**** PROVIDED DATA ****

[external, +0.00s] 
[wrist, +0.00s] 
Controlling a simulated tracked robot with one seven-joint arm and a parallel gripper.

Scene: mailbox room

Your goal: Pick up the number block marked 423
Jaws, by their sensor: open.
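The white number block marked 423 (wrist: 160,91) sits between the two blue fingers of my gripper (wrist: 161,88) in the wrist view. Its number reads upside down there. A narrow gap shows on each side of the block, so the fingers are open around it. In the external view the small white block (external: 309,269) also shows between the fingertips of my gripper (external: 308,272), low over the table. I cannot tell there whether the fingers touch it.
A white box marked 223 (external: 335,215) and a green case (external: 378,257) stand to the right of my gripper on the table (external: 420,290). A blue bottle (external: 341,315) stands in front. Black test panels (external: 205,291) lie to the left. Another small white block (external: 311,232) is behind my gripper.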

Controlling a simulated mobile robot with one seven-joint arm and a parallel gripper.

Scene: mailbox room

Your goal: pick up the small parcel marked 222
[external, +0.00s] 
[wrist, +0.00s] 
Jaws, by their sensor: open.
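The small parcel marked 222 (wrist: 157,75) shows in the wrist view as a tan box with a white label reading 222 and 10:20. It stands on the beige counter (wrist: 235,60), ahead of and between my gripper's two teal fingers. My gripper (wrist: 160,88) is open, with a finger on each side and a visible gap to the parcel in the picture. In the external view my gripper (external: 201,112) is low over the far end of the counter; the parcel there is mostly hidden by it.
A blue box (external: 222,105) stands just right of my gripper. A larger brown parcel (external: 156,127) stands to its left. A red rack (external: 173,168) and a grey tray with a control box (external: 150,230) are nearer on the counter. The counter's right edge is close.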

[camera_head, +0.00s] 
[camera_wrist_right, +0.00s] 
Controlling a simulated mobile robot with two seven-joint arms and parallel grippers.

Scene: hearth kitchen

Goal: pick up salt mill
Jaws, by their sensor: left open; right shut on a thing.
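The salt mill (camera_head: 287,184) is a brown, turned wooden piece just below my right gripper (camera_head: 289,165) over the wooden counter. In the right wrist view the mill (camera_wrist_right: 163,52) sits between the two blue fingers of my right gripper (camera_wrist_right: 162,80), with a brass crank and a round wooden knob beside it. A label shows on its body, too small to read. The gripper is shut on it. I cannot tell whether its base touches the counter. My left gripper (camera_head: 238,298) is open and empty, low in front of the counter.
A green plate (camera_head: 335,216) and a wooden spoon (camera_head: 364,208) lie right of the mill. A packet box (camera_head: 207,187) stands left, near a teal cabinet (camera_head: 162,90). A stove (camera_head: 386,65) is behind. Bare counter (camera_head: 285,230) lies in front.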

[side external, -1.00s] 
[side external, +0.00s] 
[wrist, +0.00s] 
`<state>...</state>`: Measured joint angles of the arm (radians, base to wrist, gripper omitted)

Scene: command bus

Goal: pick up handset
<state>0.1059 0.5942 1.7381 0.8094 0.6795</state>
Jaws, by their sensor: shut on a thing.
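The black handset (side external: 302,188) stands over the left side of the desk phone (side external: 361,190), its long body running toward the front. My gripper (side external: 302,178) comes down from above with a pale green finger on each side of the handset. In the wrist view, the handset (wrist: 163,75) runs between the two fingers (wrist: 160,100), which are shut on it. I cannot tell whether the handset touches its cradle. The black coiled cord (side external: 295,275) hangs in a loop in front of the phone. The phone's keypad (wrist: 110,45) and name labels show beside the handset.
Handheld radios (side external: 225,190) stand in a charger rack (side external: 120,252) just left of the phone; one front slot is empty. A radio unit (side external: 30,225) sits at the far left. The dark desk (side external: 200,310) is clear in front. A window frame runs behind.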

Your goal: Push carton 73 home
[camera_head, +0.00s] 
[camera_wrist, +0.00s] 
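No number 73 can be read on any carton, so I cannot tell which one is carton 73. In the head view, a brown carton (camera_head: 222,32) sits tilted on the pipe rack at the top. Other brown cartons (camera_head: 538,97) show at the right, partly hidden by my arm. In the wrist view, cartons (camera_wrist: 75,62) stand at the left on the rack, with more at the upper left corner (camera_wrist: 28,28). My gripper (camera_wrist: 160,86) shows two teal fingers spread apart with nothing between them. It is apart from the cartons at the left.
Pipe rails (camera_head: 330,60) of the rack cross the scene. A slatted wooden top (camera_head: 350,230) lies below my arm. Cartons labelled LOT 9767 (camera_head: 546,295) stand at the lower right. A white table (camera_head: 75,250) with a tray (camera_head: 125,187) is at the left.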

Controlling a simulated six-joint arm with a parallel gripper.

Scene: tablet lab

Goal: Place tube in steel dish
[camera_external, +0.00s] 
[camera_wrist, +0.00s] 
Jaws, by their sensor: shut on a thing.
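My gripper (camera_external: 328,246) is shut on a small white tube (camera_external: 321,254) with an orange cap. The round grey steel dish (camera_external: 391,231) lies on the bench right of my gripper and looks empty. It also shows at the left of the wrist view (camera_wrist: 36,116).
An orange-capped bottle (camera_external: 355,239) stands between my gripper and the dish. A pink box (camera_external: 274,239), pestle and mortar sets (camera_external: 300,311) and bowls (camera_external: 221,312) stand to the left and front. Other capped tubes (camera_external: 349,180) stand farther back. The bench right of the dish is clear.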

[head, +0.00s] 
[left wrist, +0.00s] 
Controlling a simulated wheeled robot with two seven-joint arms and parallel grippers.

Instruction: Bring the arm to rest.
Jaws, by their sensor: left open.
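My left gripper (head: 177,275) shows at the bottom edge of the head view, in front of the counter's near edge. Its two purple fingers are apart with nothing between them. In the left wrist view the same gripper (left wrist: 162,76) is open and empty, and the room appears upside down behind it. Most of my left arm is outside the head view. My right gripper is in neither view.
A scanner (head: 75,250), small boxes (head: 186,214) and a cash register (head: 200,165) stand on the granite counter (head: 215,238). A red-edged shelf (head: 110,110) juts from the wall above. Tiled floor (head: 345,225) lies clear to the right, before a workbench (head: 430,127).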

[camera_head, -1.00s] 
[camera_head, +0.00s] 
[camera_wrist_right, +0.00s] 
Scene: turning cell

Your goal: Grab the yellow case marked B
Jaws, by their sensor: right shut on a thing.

****

Retype the listing exactly, in full.

[external, +0.00s] 
[wrist, +0.00s] 
Controlling a simulated tracked robot with one seven-joint arm and a parallel gripper.

Scene: mailbox room

Your goal: Pick up the number block marked 423
Jaws, by their sensor: open.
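The white number block marked 423 (wrist: 160,91) sits between the two blue fingers of my gripper (wrist: 161,88) in the wrist view. Its number reads upside down there. A narrow gap shows on each side of the block, so the fingers are open around it. In the external view the small white block (external: 309,269) also shows between the fingertips of my gripper (external: 308,272), low over the table. I cannot tell there whether the fingers touch it.
A white box marked 223 (external: 335,215) and a green case (external: 378,257) stand to the right of my gripper on the table (external: 420,290). A blue bottle (external: 341,315) stands in front. Black test panels (external: 205,291) lie to the left. Another small white block (external: 311,232) is behind my gripper.

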Controlling a simulated mobile robot with one seven-joint arm and a parallel gripper.

Scene: mailbox room

Your goal: pick up the small parcel marked 222
[external, +0.00s] 
[wrist, +0.00s] 
Jaws, by their sensor: open.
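The small parcel marked 222 (wrist: 157,75) shows in the wrist view as a tan box with a white label reading 222 and 10:20. It stands on the beige counter (wrist: 235,60), ahead of and between my gripper's two teal fingers. My gripper (wrist: 160,88) is open, with a finger on each side and a visible gap to the parcel in the picture. In the external view my gripper (external: 201,112) is low over the far end of the counter; the parcel there is mostly hidden by it.
A blue box (external: 222,105) stands just right of my gripper. A larger brown parcel (external: 156,127) stands to its left. A red rack (external: 173,168) and a grey tray with a control box (external: 150,230) are nearer on the counter. The counter's right edge is close.

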[camera_head, +0.00s] 
[camera_wrist_right, +0.00s] 
Controlling a simulated mobile robot with two seven-joint arms and parallel grippers.

Scene: hearth kitchen

Goal: pick up salt mill
Jaws, by their sensor: left open; right shut on a thing.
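The salt mill (camera_head: 287,184) is a brown, turned wooden piece just below my right gripper (camera_head: 289,165) over the wooden counter. In the right wrist view the mill (camera_wrist_right: 163,52) sits between the two blue fingers of my right gripper (camera_wrist_right: 162,80), with a brass crank and a round wooden knob beside it. A label shows on its body, too small to read. The gripper is shut on it. I cannot tell whether its base touches the counter. My left gripper (camera_head: 238,298) is open and empty, low in front of the counter.
A green plate (camera_head: 335,216) and a wooden spoon (camera_head: 364,208) lie right of the mill. A packet box (camera_head: 207,187) stands left, near a teal cabinet (camera_head: 162,90). A stove (camera_head: 386,65) is behind. Bare counter (camera_head: 285,230) lies in front.

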[side external, -1.00s] 
[side external, +0.00s] 
[wrist, +0.00s] 
`<state>...</state>`: Measured joint angles of the arm (radians, base to wrist, gripper omitted)

Scene: command bus

Goal: pick up handset
<state>0.1059 0.5942 1.7381 0.8094 0.6795</state>
Jaws, by their sensor: shut on a thing.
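The black handset (side external: 302,188) stands over the left side of the desk phone (side external: 361,190), its long body running toward the front. My gripper (side external: 302,178) comes down from above with a pale green finger on each side of the handset. In the wrist view, the handset (wrist: 163,75) runs between the two fingers (wrist: 160,100), which are shut on it. I cannot tell whether the handset touches its cradle. The black coiled cord (side external: 295,275) hangs in a loop in front of the phone. The phone's keypad (wrist: 110,45) and name labels show beside the handset.
Handheld radios (side external: 225,190) stand in a charger rack (side external: 120,252) just left of the phone; one front slot is empty. A radio unit (side external: 30,225) sits at the far left. The dark desk (side external: 200,310) is clear in front. A window frame runs behind.

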Your goal: Push carton 73 home
[camera_head, +0.00s] 
[camera_wrist, +0.00s] 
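No number 73 can be read on any carton, so I cannot tell which one is carton 73. In the head view, a brown carton (camera_head: 222,32) sits tilted on the pipe rack at the top. Other brown cartons (camera_head: 538,97) show at the right, partly hidden by my arm. In the wrist view, cartons (camera_wrist: 75,62) stand at the left on the rack, with more at the upper left corner (camera_wrist: 28,28). My gripper (camera_wrist: 160,86) shows two teal fingers spread apart with nothing between them. It is apart from the cartons at the left.
Pipe rails (camera_head: 330,60) of the rack cross the scene. A slatted wooden top (camera_head: 350,230) lies below my arm. Cartons labelled LOT 9767 (camera_head: 546,295) stand at the lower right. A white table (camera_head: 75,250) with a tray (camera_head: 125,187) is at the left.

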Controlling a simulated six-joint arm with a parallel gripper.

Scene: tablet lab

Goal: Place tube in steel dish
[camera_external, +0.00s] 
[camera_wrist, +0.00s] 
Jaws, by their sensor: shut on a thing.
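My gripper (camera_external: 328,246) is shut on a small white tube (camera_external: 321,254) with an orange cap. The round grey steel dish (camera_external: 391,231) lies on the bench right of my gripper and looks empty. It also shows at the left of the wrist view (camera_wrist: 36,116).
An orange-capped bottle (camera_external: 355,239) stands between my gripper and the dish. A pink box (camera_external: 274,239), pestle and mortar sets (camera_external: 300,311) and bowls (camera_external: 221,312) stand to the left and front. Other capped tubes (camera_external: 349,180) stand farther back. The bench right of the dish is clear.

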[head, +0.00s] 
[left wrist, +0.00s] 
Controlling a simulated wheeled robot with two seven-joint arms and parallel grippers.

Instruction: Bring the arm to rest.
Jaws, by their sensor: left open.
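My left gripper (head: 177,275) shows at the bottom edge of the head view, in front of the counter's near edge. Its two purple fingers are apart with nothing between them. In the left wrist view the same gripper (left wrist: 162,76) is open and empty, and the room appears upside down behind it. Most of my left arm is outside the head view. My right gripper is in neither view.
A scanner (head: 75,250), small boxes (head: 186,214) and a cash register (head: 200,165) stand on the granite counter (head: 215,238). A red-edged shelf (head: 110,110) juts from the wall above. Tiled floor (head: 345,225) lies clear to the right, before a workbench (head: 430,127).

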[camera_head, -1.00s] 
[camera_head, +0.00s] 
[camera_wrist_right, +0.00s] 
Scene: turning cell

Your goal: Grab the yellow case marked B
Jaws, by their sensor: right shut on a thing.

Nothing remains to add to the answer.